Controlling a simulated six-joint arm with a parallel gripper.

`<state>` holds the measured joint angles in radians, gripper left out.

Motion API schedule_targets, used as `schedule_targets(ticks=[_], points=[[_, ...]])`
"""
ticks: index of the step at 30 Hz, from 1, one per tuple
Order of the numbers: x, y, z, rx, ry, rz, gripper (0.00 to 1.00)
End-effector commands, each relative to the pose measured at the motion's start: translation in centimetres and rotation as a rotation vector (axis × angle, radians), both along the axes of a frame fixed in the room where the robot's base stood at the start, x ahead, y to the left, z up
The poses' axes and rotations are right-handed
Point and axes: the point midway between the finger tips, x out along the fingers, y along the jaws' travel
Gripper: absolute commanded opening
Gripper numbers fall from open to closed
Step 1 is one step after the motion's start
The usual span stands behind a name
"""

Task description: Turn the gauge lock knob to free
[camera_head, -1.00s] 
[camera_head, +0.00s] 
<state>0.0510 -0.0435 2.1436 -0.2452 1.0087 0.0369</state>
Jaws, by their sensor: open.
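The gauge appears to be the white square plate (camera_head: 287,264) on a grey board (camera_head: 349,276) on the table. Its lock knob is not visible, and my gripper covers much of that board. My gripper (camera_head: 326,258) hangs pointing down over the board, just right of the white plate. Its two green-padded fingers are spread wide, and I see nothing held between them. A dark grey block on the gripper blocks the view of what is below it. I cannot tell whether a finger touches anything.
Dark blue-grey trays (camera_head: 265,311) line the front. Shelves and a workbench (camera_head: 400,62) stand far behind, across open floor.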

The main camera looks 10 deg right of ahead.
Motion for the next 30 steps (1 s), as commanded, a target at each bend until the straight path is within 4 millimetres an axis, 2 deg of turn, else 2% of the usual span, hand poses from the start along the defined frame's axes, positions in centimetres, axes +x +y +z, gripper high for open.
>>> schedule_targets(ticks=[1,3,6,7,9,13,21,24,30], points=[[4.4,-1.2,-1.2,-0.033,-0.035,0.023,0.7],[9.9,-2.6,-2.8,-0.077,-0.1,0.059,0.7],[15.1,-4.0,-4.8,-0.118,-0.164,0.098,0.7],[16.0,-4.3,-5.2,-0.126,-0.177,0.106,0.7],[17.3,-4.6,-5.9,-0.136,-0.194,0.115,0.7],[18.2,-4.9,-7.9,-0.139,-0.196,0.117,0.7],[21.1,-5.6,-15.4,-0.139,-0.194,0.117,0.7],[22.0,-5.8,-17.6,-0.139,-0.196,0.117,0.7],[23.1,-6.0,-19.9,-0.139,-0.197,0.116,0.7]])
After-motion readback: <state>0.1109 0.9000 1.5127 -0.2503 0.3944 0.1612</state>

> _Work to do_:
Extract the complete data, matching each line exactly.

> _Result for this task_:
Controlling a simulated six-joint arm with a parallel gripper.

`<state>` holds the measured joint angles in radians, gripper left out.

Motion API schedule_targets, used as `schedule_targets(ticks=[_], points=[[_, ...]])`
"""
ticks: index of the step at 30 Hz, from 1, one per tuple
Order of the numbers: x, y, z, rx, ry, rz, gripper (0.00 to 1.00)
End-effector commands, each relative to the pose measured at the motion's start: translation in centimetres and rotation as a rotation vector (axis × angle, radians), both along the axes of a frame fixed in the room where the robot's base stood at the start, x ahead, y to the left, z up
The poses' axes and rotations are right-handed
Point and axes: the point midway between the finger tips, x out along the fingers, y along the jaws' travel
Gripper: absolute commanded opening
Gripper numbers fall from open to closed
Step 1 is one step after the motion's start
The usual span stands behind a name
"""

Task description: Turn the gauge lock knob to free
[camera_head, -1.00s] 
[camera_head, +0.00s] 
<state>0.0510 -0.0435 2.1436 -0.2452 1.0087 0.0369</state>
Jaws, by their sensor: open.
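The gauge appears to be the white square plate (camera_head: 287,264) on a grey board (camera_head: 349,276) on the table. Its lock knob is not visible, and my gripper covers much of that board. My gripper (camera_head: 326,258) hangs pointing down over the board, just right of the white plate. Its two green-padded fingers are spread wide, and I see nothing held between them. A dark grey block on the gripper blocks the view of what is below it. I cannot tell whether a finger touches anything.
Dark blue-grey trays (camera_head: 265,311) line the front. Shelves and a workbench (camera_head: 400,62) stand far behind, across open floor.

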The main camera looks 10 deg right of ahead.
Motion for the next 30 steps (1 s), as commanded, a target at each bend until the straight path is within 4 millimetres an axis, 2 deg of turn, else 2% of the usual span, hand poses from the start along the defined frame's axes, positions in centimetres, axes +x +y +z, gripper high for open.
>>> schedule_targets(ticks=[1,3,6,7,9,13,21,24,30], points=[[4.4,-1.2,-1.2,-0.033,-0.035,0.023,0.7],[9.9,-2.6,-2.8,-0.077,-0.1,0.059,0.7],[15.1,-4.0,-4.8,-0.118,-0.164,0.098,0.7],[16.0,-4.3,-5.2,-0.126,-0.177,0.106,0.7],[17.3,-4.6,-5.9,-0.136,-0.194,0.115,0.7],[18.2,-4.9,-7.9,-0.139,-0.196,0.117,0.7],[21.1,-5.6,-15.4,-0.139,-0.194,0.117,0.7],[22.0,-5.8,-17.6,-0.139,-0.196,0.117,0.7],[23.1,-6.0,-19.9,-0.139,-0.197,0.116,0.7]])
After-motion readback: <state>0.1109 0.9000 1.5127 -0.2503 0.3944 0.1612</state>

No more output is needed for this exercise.